Year of the Clean Person: This ​February, Reclaim Your Bookshelf


Year of the Clean Person is guided yearlong cleaning and organizing project; its focus is on tackling areas or tasks that are often overlooked in daily or weekly cleaning sprees and can be overwhelming when it comes time to rassle them back under control. This month, we’ll be getting our bookshelves in tippy top shape.

Here we go! Are you guys excited to get into the first of the labor-intensive YoCP tasks? I know I am!

In January you should have all made your lists indicating which of the monthly projects you plan on participating in, as well as any projects outside of my prescribed list that you want to take on. I’ve seen a number of your lists and they’re great! I also got enough requests for an email newsletter to support our YoCP efforts that I made one for you. Please sign up! It won’t be overly frequent, but the newsletter will contain tips and tricks, as well as assorted natterings from me. You can read the first few missives here and here for a sense of what’s to come. For other YoCP updates and nudges, follow me on twitter and/or kinja.

But enough of this rambling! We’ve got work to do.

The first two things to know about our February YoCP assignment, Reclaiming Your Bookshelf, is that it will be a dirtier and more labor intensive process than you think.

I say that not to discourage you, but so that you can be realistic with yourself about the effort involved, and can set aside an appropriate amount of time to complete the task. Unlike some of the projects we’ll take on as the year unfolds, the bookshelf reclamation is really one you should aim to complete in an evening (a long, long evening) or weekend. Which is to say that this needs to be a fairly focused effort—the problem with breaking something like this up over several weeks is that you’ll end up living with a horrible mess of books strewn all about your home and dust bunnies everywhere and then you’ll get frustrated and give up and then it’s Gray Gardens.

Don’t let Gray Gardens happen to you. Plan to bang this one out in a single go.

Quick note on this: If you have a vast bookshelving system, or multiple bookshelves in the home, break out the reclamation into stages, with a goal of completing each stage in a single go. So your list might look like 1. Living room bookshelf, left half—Saturday; 2. Living room bookshelf, right half—Sunday 3. Office bookshelf—Tuesday night; 4. Bedroom bookshelf—Thursday night.

Which leads me to this news: Yes, I’m having you make another list. I know! But this one is a much quicker one to pull together and also I have my reasons. Three of them, to be precise:

1. Making a list before you jump into a big project gives you a roadmap of what’s to come, which will serve a few purposes. It will force you to be realistic about the time commitment you’re making; it will help to keep you focused when you’re mired in the muck of the task ahead; it will allow you to know before you start the project what tools and cleaning products you’ll need on hand. If you need to repeatedly break to haul the vacuum out of its storage space, or run to the market for more trash bags you’ll be much less likely to complete the task. And you know what that means! That means Gray Gardens.

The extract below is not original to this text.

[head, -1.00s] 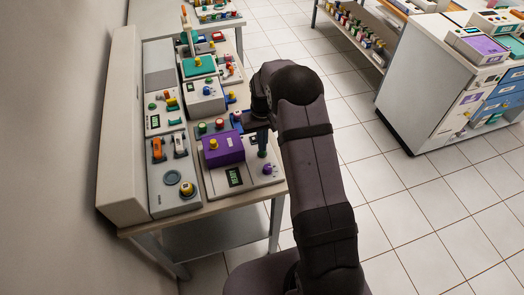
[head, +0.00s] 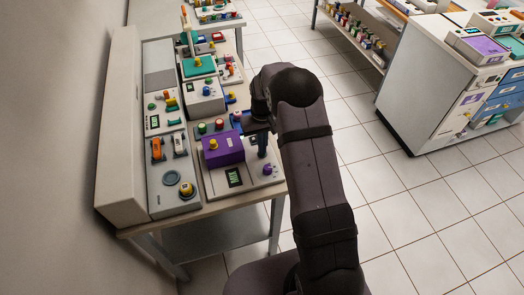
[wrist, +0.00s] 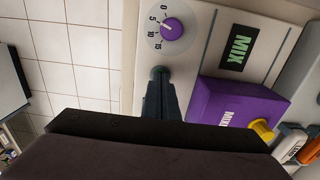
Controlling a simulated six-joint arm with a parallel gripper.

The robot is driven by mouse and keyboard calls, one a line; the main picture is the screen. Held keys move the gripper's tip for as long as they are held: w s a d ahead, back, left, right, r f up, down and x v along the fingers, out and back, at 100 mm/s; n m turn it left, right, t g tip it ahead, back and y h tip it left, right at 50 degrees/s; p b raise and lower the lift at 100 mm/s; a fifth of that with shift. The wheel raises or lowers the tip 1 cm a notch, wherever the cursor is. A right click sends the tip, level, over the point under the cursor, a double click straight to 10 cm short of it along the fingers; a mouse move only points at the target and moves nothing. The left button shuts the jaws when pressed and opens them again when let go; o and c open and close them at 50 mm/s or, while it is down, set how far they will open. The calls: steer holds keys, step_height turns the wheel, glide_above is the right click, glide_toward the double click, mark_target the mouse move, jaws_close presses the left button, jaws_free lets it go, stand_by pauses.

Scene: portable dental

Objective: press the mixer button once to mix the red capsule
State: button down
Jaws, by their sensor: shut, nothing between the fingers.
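The mixer is a light panel (head: 250,177) with a purple box (head: 224,149) and a yellow knob (head: 213,144) on it. Its display (wrist: 237,49) reads MIX in green. A purple dial (wrist: 171,29) marked 0 to 15 sits near the panel's edge. My gripper (head: 262,154) is shut and empty, pointing down over the panel beside the purple box. In the wrist view its tips (wrist: 159,73) are close to the panel, below the dial. Any button under the tips is hidden; I cannot tell whether they touch.
Left of the mixer is a grey panel (head: 168,205) with orange and white levers and a yellow knob. Green and blue-topped pieces stand behind the purple box. More devices (head: 198,67) crowd the bench further back. Open tiled floor (head: 410,215) lies to the right.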

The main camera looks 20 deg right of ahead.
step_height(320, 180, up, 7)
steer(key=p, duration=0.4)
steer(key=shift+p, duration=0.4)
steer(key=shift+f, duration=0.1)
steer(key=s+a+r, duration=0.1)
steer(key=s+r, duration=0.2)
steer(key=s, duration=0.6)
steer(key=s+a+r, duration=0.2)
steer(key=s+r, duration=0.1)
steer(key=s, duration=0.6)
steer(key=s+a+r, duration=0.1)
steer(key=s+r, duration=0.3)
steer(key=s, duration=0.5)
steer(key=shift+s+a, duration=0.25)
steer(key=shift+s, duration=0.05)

2. The list is where you’ll note what you’re planning to do with any cast offs from your collection. This is true of books, clothes, kitchen items, so get used to me saying it now: Before you begin cleaning anything out, have a plan for where unwanted items will go. We’ll talk a bit more downcolumn about options for getting rid of books.

3. I want you to get into the list-making habit and carry that habit with you from big task to big task.

Stage 1: Make your list, grab your tools & put on music*

*Or a movie, or a Housewives marathon. I think I might tackle my shelf on the 14th while binging on the new season of “House of Cards” because oh my God how freaking excited are you for the new season of “House of Cards”?!?!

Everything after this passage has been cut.